Communication with our Board
Stockholders and other interested parties may communicate with the Chairman of our Board, the directors as a group, the non-management directors as a group, or an individual director directly by submitting a letter addressed to the named individual, the committee, the group, or our Board as a whole c/o Christopher E. Kevane, Executive Vice President, Chief Legal Officer, at Universal Technical Institute, Inc., 4225 E. Windrose Drive, Suite 200, Phoenix, Arizona 85032.
Code of Conduct; Corporate Governance Guidelines
We have a Code of Conduct (including a Supplemental Code of Ethics for the Chief Executive Officer and Senior Financial Officers) (collectively, the “Code of Conduct”) that applies to all of our employees, including our principal executive officer, principal financial officer, and principal accounting officer. This Code of Conduct is posted on our website at www.uti.edu under the “Investor Relations—Corporate Governance—Code of Conduct” captions. We will provide a copy of the Code of Conduct upon request made by writing to us at our principal executive offices at 4225 E. Windrose Drive, Suite 200, Phoenix, Arizona 85032.
As indicated elsewhere in this Proxy Statement, our Board has adopted Corporate Governance Guidelines, which are posted on our website at www.uti.edu under the “Investor Relations—Corporate Governance—Board of Directors” captions. We will provide a copy of the Corporate Governance Guidelines upon request made by writing to us at our principal executive offices at 4225 E. Windrose Drive, Suite 200, Phoenix, Arizona 85032.
Family Relationships
There are no family relationships among any of our directors and executive officers, except that Mr. Sherrell E. Smith, our Executive Vice President, Chief Academic Officer, is married to Ms. Lori B. Smith, our Vice President, Business Intelligence.

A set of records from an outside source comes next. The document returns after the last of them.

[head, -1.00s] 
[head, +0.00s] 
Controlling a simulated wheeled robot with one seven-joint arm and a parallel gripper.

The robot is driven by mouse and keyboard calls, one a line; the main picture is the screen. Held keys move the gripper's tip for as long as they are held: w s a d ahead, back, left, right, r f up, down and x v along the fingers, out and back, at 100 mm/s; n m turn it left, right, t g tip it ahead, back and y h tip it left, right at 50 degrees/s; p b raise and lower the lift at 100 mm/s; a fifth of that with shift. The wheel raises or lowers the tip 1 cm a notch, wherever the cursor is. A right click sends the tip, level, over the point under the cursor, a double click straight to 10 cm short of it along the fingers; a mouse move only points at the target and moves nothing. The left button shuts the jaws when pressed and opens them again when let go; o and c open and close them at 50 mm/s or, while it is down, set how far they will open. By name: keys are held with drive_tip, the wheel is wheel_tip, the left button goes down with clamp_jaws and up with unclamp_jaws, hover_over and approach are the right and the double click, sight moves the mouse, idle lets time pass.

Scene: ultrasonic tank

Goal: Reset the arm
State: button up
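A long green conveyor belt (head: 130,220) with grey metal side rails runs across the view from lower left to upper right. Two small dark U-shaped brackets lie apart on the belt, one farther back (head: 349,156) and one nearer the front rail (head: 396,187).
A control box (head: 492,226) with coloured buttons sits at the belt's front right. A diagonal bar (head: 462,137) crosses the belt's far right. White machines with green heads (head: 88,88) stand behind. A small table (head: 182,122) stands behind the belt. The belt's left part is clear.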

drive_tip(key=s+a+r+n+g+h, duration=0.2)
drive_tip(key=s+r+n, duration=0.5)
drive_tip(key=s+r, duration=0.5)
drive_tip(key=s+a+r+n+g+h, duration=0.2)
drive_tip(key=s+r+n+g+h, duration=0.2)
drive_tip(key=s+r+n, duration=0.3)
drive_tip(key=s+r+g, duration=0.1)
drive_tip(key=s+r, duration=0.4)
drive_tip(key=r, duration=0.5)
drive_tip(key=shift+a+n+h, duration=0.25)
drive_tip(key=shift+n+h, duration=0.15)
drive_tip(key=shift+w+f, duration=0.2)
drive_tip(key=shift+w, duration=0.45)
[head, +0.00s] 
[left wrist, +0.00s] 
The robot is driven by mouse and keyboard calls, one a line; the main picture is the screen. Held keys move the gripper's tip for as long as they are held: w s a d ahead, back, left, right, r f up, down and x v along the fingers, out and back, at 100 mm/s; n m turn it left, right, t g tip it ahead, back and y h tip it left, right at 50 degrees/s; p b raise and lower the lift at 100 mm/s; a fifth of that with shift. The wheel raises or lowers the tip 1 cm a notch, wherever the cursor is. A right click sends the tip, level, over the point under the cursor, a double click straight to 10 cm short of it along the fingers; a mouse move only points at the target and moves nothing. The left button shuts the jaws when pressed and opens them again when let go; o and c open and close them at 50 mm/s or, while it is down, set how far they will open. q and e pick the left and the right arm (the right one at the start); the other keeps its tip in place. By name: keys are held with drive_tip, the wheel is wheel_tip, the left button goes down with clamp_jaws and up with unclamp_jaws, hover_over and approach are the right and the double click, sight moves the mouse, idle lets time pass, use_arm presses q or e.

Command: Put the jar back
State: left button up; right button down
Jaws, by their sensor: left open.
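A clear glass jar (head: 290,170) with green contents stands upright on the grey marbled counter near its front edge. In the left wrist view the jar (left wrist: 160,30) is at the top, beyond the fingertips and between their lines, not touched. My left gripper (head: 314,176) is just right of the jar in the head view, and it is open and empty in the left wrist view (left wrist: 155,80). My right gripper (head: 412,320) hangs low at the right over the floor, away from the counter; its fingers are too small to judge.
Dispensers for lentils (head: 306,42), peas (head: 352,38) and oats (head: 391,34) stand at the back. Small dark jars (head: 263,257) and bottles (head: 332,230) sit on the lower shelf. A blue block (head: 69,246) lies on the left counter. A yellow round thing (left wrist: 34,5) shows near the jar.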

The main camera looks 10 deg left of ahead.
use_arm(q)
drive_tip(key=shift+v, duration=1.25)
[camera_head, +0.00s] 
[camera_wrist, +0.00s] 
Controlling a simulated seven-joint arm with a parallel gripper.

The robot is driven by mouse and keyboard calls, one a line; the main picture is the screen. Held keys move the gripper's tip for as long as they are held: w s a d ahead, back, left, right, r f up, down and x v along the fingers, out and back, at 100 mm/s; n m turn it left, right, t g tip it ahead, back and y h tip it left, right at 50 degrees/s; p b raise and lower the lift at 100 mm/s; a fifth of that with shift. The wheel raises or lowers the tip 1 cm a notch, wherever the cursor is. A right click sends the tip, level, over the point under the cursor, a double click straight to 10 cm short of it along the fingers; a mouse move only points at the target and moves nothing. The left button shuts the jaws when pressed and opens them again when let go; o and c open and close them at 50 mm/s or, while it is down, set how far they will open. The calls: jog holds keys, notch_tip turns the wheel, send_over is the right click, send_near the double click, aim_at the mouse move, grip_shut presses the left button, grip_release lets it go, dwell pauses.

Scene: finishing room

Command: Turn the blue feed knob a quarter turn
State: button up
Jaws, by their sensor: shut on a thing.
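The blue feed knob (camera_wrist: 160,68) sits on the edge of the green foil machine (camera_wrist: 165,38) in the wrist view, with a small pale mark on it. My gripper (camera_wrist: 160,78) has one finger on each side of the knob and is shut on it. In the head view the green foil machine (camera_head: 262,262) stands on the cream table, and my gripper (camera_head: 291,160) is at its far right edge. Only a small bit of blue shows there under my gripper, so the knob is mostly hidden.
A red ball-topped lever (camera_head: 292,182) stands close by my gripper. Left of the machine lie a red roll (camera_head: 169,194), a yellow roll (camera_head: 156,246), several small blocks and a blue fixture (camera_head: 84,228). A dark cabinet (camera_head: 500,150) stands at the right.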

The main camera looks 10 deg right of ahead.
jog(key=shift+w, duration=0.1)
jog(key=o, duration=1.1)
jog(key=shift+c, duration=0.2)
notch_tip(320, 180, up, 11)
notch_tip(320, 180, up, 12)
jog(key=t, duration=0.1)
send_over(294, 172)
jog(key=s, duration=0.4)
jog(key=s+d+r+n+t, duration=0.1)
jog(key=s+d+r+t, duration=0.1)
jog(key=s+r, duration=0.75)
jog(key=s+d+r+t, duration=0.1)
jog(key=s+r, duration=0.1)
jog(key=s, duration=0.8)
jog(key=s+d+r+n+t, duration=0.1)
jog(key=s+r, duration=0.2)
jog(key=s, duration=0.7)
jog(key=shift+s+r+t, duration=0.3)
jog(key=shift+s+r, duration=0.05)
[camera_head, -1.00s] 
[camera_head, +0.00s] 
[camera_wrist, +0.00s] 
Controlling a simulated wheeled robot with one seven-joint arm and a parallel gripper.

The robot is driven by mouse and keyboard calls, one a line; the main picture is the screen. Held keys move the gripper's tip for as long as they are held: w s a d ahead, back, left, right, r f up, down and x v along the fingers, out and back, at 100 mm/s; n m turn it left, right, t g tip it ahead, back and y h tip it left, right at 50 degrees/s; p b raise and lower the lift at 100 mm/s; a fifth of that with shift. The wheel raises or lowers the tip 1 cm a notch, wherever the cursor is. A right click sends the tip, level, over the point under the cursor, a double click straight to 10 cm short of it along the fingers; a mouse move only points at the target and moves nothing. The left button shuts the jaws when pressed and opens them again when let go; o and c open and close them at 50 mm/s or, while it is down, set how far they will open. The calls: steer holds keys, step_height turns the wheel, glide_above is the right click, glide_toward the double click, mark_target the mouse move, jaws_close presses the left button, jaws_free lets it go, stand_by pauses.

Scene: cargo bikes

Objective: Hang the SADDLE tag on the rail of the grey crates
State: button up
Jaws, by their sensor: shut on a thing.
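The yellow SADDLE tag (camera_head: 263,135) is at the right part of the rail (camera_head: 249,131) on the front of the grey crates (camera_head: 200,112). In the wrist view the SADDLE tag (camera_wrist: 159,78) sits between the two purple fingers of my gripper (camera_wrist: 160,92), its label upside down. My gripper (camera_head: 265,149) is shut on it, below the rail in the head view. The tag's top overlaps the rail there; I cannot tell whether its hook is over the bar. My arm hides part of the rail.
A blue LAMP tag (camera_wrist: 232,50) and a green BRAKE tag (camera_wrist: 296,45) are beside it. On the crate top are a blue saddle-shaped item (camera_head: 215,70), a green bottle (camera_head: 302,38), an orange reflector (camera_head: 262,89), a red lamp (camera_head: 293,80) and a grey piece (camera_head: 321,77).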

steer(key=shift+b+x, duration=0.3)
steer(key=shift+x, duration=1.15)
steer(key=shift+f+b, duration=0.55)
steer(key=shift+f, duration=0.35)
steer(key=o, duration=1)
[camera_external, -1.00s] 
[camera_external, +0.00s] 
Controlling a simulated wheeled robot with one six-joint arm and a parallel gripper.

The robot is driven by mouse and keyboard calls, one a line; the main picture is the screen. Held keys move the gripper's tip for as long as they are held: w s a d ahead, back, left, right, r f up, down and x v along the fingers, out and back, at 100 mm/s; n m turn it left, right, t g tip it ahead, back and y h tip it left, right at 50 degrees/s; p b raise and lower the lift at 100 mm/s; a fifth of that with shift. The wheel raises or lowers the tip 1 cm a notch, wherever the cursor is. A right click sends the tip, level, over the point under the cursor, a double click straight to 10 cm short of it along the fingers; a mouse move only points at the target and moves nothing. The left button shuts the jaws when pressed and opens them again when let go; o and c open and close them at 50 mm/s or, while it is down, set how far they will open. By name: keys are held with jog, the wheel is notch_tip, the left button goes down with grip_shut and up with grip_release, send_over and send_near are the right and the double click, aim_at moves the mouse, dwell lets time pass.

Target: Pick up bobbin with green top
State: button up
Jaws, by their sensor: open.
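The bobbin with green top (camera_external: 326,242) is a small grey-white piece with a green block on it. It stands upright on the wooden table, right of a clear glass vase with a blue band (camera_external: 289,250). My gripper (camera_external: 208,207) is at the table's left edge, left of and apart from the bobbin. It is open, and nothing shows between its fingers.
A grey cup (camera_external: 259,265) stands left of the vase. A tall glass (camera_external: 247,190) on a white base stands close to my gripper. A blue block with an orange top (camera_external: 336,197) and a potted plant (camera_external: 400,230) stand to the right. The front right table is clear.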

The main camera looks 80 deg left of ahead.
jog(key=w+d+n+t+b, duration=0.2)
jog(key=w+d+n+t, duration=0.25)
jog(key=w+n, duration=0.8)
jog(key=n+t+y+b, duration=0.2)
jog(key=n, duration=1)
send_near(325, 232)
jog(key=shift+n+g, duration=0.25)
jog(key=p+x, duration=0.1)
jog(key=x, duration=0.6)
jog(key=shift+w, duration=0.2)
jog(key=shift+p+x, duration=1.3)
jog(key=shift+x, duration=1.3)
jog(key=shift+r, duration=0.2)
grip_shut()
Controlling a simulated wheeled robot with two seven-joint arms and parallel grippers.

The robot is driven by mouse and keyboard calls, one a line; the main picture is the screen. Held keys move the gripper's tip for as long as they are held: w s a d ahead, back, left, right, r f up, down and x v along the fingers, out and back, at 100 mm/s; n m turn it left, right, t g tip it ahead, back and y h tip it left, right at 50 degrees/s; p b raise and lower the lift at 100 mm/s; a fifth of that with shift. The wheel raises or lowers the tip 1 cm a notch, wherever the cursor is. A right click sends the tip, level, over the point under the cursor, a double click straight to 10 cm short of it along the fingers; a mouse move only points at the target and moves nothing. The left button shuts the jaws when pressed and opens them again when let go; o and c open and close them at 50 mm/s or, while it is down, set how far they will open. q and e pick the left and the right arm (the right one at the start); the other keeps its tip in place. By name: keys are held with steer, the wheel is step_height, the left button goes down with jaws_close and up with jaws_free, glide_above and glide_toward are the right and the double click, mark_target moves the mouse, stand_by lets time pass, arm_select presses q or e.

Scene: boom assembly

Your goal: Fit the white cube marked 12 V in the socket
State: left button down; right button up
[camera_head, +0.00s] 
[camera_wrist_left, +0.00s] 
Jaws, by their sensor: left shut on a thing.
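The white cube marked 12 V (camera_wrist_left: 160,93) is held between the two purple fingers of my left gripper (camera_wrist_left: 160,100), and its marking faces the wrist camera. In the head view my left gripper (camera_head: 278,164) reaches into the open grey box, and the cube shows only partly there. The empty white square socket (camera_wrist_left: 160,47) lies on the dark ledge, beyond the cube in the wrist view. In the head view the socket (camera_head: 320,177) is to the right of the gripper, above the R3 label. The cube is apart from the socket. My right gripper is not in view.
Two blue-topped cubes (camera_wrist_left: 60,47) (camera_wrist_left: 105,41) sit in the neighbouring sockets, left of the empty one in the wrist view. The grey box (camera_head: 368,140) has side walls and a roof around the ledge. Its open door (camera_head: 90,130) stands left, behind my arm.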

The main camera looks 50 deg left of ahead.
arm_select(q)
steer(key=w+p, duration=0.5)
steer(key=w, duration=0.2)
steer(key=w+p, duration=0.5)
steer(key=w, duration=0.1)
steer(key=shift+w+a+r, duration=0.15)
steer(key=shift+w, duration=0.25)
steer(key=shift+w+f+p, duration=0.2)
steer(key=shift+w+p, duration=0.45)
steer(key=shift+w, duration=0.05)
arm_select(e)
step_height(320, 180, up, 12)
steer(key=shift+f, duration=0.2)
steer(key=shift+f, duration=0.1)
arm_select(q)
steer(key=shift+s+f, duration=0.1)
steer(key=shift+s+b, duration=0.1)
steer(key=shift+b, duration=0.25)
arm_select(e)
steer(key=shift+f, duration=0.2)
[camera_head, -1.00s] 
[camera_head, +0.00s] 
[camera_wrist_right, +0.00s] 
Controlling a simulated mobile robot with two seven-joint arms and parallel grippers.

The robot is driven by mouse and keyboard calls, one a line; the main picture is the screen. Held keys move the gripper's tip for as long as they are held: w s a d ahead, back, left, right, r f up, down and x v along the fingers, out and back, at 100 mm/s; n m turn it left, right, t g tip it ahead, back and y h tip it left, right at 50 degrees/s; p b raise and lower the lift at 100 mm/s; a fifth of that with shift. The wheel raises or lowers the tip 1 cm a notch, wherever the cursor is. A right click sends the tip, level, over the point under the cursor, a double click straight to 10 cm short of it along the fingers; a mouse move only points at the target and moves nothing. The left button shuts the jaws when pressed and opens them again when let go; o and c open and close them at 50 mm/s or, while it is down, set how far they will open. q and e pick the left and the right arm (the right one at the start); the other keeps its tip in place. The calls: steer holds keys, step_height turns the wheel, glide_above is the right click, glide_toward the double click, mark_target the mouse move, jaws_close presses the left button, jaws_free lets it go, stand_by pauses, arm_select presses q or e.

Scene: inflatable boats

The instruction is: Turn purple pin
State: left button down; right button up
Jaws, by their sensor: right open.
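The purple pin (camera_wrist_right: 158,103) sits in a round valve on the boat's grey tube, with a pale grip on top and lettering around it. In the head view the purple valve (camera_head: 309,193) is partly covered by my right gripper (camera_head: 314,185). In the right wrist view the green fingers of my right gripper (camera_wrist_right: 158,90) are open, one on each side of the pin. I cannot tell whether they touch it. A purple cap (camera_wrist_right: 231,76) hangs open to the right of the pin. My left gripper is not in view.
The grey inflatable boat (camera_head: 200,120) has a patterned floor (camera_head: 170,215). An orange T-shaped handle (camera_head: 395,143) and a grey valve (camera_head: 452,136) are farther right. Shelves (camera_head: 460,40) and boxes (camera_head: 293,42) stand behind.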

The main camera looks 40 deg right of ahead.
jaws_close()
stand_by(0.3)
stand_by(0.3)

Stockholder Authority to Amend Certificate of Incorporation and Bylaws
At our 2021 annual meeting of stockholders, a supermajority of our stockholders approved an amendment to our certificate of incorporation, and our Board subsequently approved a conforming amendment to our bylaws, that allows stockholders to amend the Company’s certificate of incorporation and bylaws, as applicable, upon the affirmative vote of the holders of fifty percent (50%) or more of the shares of the then outstanding voting stock of the Company entitled to vote generally in the election of directors, voting together as a single class, pursuant to a binding proposal submitted for approval at a duly called annual meeting or special meeting of stockholders.